Problem requirements: Find every line below that contains the word "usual" and copy it out.

§

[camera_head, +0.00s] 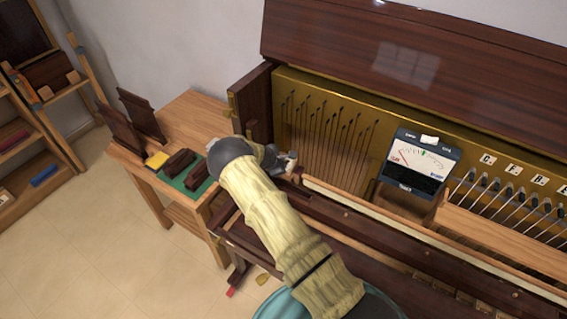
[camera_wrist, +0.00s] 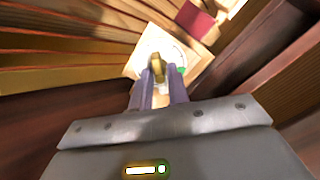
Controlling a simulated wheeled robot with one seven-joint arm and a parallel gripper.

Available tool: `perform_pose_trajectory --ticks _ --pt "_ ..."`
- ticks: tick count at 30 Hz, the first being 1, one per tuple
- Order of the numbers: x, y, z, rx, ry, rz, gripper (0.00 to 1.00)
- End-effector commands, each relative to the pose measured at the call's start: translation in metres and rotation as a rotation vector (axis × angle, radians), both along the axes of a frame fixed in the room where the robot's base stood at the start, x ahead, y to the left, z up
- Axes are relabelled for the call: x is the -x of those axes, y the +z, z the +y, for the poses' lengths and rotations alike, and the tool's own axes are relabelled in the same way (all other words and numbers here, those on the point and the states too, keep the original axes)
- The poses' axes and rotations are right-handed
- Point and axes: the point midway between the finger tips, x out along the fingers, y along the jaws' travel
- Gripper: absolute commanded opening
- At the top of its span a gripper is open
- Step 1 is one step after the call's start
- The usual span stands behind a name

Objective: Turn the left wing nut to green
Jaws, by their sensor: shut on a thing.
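In the wrist view a brass wing nut (camera_wrist: 156,66) stands between my two fingertips, in front of a pale round dial (camera_wrist: 177,48) with a green mark at its lower right. My gripper (camera_wrist: 158,80) is shut on the wing nut. The lower part of the dial is hidden behind the fingers. In the head view my gripper (camera_head: 284,163) reaches to the left end of the open piano (camera_head: 345,150). The wing nut cannot be made out there, hidden by my arm and gripper.
A gauge (camera_head: 418,165) with a needle and coloured scale stands on the piano. Tuning pins and strings line the right. A side table (camera_head: 190,115) with dark blocks on a green mat (camera_head: 187,180) stands left. Dark wooden walls crowd my gripper in the wrist view.

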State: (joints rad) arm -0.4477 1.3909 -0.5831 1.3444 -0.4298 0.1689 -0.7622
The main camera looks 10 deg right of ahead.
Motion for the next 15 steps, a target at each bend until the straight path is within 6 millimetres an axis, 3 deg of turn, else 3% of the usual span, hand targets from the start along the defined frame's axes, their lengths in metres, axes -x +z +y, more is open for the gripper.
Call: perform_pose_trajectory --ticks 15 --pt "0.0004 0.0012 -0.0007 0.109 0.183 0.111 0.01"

§

Answer for this exercise:
- The usual span stands behind a name
Motion for the next 15 steps, a target at each bend until the straight path is within 6 millimetres an axis, 3 deg of turn, else 3% of the usual span, hand targets from the start along the defined frame's axes, their lengths in metres, axes -x +z +y, more is open for the gripper.

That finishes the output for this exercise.